Robot trajectory data:

----

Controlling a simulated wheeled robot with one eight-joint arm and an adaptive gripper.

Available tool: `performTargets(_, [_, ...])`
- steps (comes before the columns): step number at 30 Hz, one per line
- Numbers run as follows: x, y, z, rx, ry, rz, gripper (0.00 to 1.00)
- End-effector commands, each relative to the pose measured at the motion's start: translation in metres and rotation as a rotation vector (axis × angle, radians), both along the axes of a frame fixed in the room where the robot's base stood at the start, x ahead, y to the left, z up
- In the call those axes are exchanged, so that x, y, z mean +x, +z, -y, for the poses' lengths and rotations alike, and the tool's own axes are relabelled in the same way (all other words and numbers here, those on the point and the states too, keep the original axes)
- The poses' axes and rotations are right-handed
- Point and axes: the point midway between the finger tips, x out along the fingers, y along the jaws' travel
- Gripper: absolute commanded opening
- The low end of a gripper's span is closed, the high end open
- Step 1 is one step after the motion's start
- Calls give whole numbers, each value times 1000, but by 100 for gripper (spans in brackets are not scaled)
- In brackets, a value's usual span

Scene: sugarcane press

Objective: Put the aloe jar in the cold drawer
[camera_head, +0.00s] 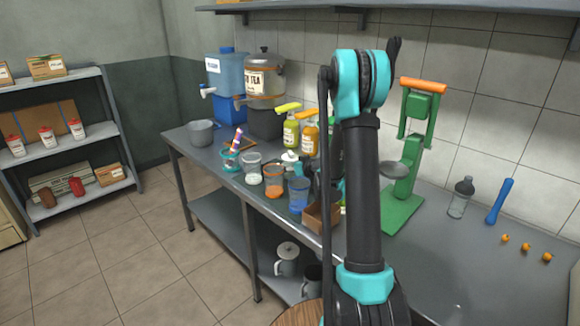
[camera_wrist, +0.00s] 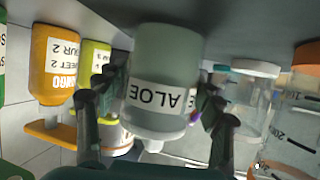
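The aloe jar (camera_wrist: 165,70) is pale grey-green with a white label reading ALOE. It appears upside down in the wrist view, its base toward the grey counter at the top. My gripper (camera_wrist: 166,100) has one dark finger on each side of the jar. A gap shows between the jar and the right finger, so the gripper looks open around it. In the head view my arm hides most of the gripper; a white-topped container (camera_head: 290,158) beside it may be the jar. I cannot identify the cold drawer in either view.
Orange (camera_head: 309,137) and yellow-green (camera_head: 291,132) pump bottles stand near the wall. Several cups, including a blue one (camera_head: 298,193), line the front edge. A brown box (camera_head: 320,217) and green press (camera_head: 402,205) stand nearby.

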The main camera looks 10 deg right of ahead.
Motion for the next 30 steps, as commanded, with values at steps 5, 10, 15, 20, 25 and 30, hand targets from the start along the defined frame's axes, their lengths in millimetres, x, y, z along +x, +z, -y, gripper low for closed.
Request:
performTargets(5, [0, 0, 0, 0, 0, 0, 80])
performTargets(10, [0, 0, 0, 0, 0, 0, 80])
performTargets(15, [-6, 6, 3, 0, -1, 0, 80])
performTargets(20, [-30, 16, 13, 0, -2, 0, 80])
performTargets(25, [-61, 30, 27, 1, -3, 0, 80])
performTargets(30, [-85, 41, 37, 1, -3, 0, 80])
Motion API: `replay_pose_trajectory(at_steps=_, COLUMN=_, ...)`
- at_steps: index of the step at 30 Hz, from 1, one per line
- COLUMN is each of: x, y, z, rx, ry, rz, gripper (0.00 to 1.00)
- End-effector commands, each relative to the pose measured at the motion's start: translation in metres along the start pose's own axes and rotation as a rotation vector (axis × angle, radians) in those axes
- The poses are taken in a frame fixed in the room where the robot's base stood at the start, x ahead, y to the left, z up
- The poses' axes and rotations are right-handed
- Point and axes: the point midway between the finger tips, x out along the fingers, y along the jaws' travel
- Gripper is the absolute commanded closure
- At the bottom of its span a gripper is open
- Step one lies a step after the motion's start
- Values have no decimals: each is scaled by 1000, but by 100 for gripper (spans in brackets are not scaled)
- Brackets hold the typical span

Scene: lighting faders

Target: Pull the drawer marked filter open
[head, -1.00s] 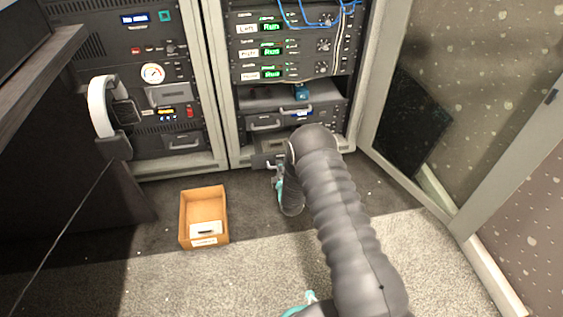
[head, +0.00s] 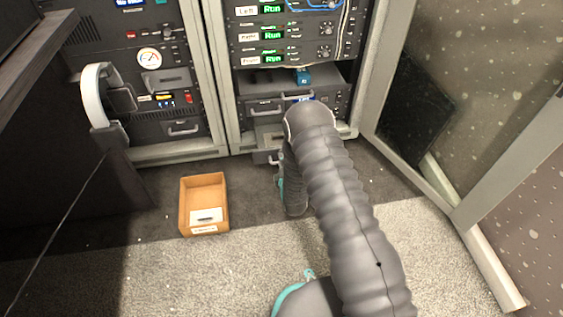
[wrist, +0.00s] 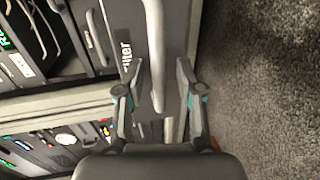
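The filter drawer (head: 268,138) is at the bottom of the right rack and stands partly out. My gripper (wrist: 160,65) is open, one finger on each side of the handle, with visible gaps. In the head view my gripper is mostly hidden behind my arm.
A tan open box (head: 183,212) with a white labelled piece inside lies on the floor, left of my arm. A headphone set (head: 97,100) hangs at the desk on the left. A glass door (head: 470,120) stands open on the right. The carpet between is clear.

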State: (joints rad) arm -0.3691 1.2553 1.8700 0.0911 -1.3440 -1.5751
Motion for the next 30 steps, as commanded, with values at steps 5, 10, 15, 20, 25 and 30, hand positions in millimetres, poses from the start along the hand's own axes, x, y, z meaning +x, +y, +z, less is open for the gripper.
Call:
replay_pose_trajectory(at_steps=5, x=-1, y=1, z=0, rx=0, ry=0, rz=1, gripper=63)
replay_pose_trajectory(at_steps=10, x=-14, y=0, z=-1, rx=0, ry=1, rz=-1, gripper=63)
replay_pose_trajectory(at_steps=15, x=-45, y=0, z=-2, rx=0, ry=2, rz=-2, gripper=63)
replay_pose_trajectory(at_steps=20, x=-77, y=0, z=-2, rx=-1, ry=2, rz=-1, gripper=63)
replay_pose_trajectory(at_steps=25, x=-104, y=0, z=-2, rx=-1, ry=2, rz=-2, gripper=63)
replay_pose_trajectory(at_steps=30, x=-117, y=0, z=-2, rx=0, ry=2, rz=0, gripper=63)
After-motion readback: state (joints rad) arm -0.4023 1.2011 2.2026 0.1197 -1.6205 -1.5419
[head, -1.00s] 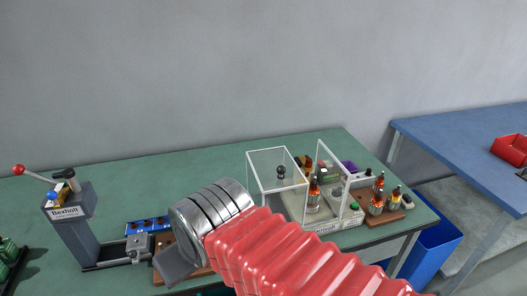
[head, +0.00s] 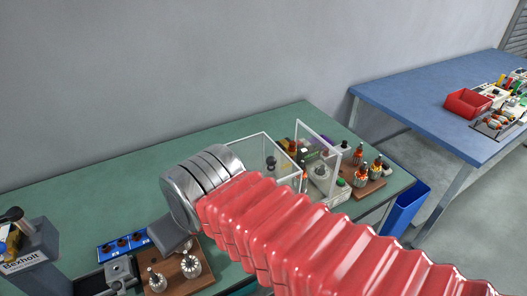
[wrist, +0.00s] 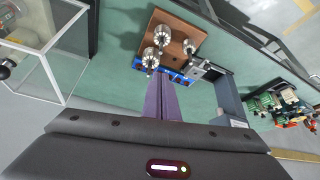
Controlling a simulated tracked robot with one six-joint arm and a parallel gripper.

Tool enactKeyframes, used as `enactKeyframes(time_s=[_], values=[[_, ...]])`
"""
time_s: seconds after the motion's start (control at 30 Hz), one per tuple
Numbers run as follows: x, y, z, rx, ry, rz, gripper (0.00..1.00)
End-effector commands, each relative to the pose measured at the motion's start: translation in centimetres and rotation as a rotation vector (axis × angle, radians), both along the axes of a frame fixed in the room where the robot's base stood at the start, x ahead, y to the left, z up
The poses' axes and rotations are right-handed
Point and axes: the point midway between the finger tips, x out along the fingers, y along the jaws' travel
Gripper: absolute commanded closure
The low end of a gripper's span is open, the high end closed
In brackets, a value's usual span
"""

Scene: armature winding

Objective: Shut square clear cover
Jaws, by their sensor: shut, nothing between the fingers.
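The square clear cover (head: 262,140) has a thin white frame and a dark knob (head: 271,162), and its lower part is hidden behind my red-sleeved arm. A clear framed panel (head: 316,140) stands upright and swung out at its right side, with a gap between. In the wrist view the clear cover (wrist: 62,52) is at the upper left, with the dark knob at the left edge. My gripper (wrist: 162,84) has its dark purple fingers together and empty, apart from the cover. In the head view its fingertips are hidden.
A wooden block with metal armatures (head: 190,263) and a blue tray (head: 125,243) are on the green bench near my gripper. A grey Bexholt press (head: 30,255) is at the left. A blue bench (head: 420,105) is at the right.

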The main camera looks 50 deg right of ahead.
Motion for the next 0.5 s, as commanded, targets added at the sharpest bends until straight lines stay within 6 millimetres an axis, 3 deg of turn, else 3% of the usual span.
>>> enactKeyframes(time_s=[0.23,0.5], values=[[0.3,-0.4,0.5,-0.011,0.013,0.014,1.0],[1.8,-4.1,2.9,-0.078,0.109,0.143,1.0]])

----

WHAT TO WORK ON: Return the records exactly. Don't carry the pictures over.

COMPLETE ANSWER:
Controlling a simulated wheeled robot with one eight-joint arm and an adaptive gripper.

Available tool: `performTargets(_, [_, ...])`
- steps (comes before the columns): step number at 30 Hz, one per line
- Numbers run as follows: x, y, z, rx, ry, rz, gripper (0.00 to 1.00)
- End-effector commands, each relative to the pose measured at the motion's start: translation in metres and rotation as a rotation vector (axis × angle, radians), both along the axes of a frame fixed in the room where the robot's base stood at the start, x ahead, y to the left, z up
- In the call those axes are exchanged, so that x, y, z mean +x, +z, -y, for the poses' lengths and rotations alike, and the tool's own axes are relabelled in the same way (all other words and numbers here, those on the point and the states too, keep the original axes)
- The poses' axes and rotations are right-handed
- Point and axes: the point midway between the finger tips, x out along the fingers, y along the jaws' travel
- Gripper: absolute commanded opening
- The low end of a gripper's span is closed, the high end open
- Step 1 is one step after the motion's start
- Calls give whole numbers, each value times 1000, but by 100 for gripper (spans in brackets are not scaled)
- In brackets, a value's usual span

Scene: sugarcane press

Objective: Put the aloe jar in the cold drawer
[camera_head, +0.00s] 
[camera_wrist, +0.00s] 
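The aloe jar (camera_wrist: 165,70) is pale grey-green with a white label reading ALOE. It appears upside down in the wrist view, its base toward the grey counter at the top. My gripper (camera_wrist: 166,100) has one dark finger on each side of the jar. A gap shows between the jar and the right finger, so the gripper looks open around it. In the head view my arm hides most of the gripper; a white-topped container (camera_head: 290,158) beside it may be the jar. I cannot identify the cold drawer in either view.
Orange (camera_head: 309,137) and yellow-green (camera_head: 291,132) pump bottles stand near the wall. Several cups, including a blue one (camera_head: 298,193), line the front edge. A brown box (camera_head: 320,217) and green press (camera_head: 402,205) stand nearby.

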The main camera looks 10 deg right of ahead.
Motion for the next 30 steps, as commanded, with values at steps 5, 10, 15, 20, 25 and 30, hand targets from the start along the defined frame's axes, their lengths in millimetres, x, y, z along +x, +z, -y, gripper low for closed.
Request:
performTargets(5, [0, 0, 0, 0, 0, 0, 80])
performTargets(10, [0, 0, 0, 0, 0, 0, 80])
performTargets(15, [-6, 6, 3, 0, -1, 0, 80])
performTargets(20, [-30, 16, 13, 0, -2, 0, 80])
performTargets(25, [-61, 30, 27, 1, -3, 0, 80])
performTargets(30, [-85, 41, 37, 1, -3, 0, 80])
Motion API: `replay_pose_trajectory(at_steps=_, COLUMN=_, ...)`
- at_steps: index of the step at 30 Hz, from 1, one per line
- COLUMN is each of: x, y, z, rx, ry, rz, gripper (0.00 to 1.00)
- End-effector commands, each relative to the pose measured at the motion's start: translation in metres along the start pose's own axes and rotation as a rotation vector (axis × angle, radians) in those axes
- The poses are taken in a frame fixed in the room where the robot's base stood at the start, x ahead, y to the left, z up
- The poses' axes and rotations are right-handed
- Point and axes: the point midway between the finger tips, x out along the fingers, y along the jaws' travel
- Gripper is the absolute commanded closure
- At the bottom of its span a gripper is open
- Step one lies a step after the motion's start
- Values have no decimals: each is scaled by 1000, but by 100 for gripper (spans in brackets are not scaled)
- Brackets hold the typical span

Scene: lighting faders

Target: Pull the drawer marked filter open
[head, -1.00s] 
[head, +0.00s] 
[wrist, +0.00s] 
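The filter drawer (head: 268,138) is at the bottom of the right rack and stands partly out. My gripper (wrist: 160,65) is open, one finger on each side of the handle, with visible gaps. In the head view my gripper is mostly hidden behind my arm.
A tan open box (head: 183,212) with a white labelled piece inside lies on the floor, left of my arm. A headphone set (head: 97,100) hangs at the desk on the left. A glass door (head: 470,120) stands open on the right. The carpet between is clear.

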State: (joints rad) arm -0.3691 1.2553 1.8700 0.0911 -1.3440 -1.5751
Motion for the next 30 steps, as commanded, with values at steps 5, 10, 15, 20, 25 and 30, hand positions in millimetres, poses from the start along the hand's own axes, x, y, z meaning +x, +y, +z, less is open for the gripper.
Call:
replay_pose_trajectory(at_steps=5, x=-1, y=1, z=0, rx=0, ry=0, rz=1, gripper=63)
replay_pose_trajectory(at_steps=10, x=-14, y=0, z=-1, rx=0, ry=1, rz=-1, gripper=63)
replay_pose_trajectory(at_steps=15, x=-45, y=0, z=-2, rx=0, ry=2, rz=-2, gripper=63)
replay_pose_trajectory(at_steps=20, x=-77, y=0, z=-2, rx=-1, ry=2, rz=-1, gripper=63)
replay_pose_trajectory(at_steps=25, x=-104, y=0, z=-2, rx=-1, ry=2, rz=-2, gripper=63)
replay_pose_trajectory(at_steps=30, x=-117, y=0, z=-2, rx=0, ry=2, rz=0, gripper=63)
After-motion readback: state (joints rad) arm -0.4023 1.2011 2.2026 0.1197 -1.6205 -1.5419
[head, -1.00s] 
[head, +0.00s] 
[wrist, +0.00s] 
Controlling a simulated tracked robot with one six-joint arm and a parallel gripper.

Tool enactKeyframes, used as `enactKeyframes(time_s=[_], values=[[_, ...]])`
"""
time_s: seconds after the motion's start (control at 30 Hz), one per tuple
Numbers run as follows: x, y, z, rx, ry, rz, gripper (0.00..1.00)
End-effector commands, each relative to the pose measured at the motion's start: translation in centimetres and rotation as a rotation vector (axis × angle, radians), both along the axes of a frame fixed in the room where the robot's base stood at the start, x ahead, y to the left, z up
The poses' axes and rotations are right-handed
Point and axes: the point midway between the finger tips, x out along the fingers, y along the jaws' travel
Gripper: absolute commanded closure
The low end of a gripper's span is open, the high end closed
In brackets, a value's usual span
"""

Scene: armature winding

Objective: Shut square clear cover
Jaws, by their sensor: shut, nothing between the fingers.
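The square clear cover (head: 262,140) has a thin white frame and a dark knob (head: 271,162), and its lower part is hidden behind my red-sleeved arm. A clear framed panel (head: 316,140) stands upright and swung out at its right side, with a gap between. In the wrist view the clear cover (wrist: 62,52) is at the upper left, with the dark knob at the left edge. My gripper (wrist: 162,84) has its dark purple fingers together and empty, apart from the cover. In the head view its fingertips are hidden.
A wooden block with metal armatures (head: 190,263) and a blue tray (head: 125,243) are on the green bench near my gripper. A grey Bexholt press (head: 30,255) is at the left. A blue bench (head: 420,105) is at the right.

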The main camera looks 50 deg right of ahead.
Motion for the next 0.5 s, as commanded, targets added at the sharpest bends until straight lines stay within 6 millimetres an axis, 3 deg of turn, else 3% of the usual span.
>>> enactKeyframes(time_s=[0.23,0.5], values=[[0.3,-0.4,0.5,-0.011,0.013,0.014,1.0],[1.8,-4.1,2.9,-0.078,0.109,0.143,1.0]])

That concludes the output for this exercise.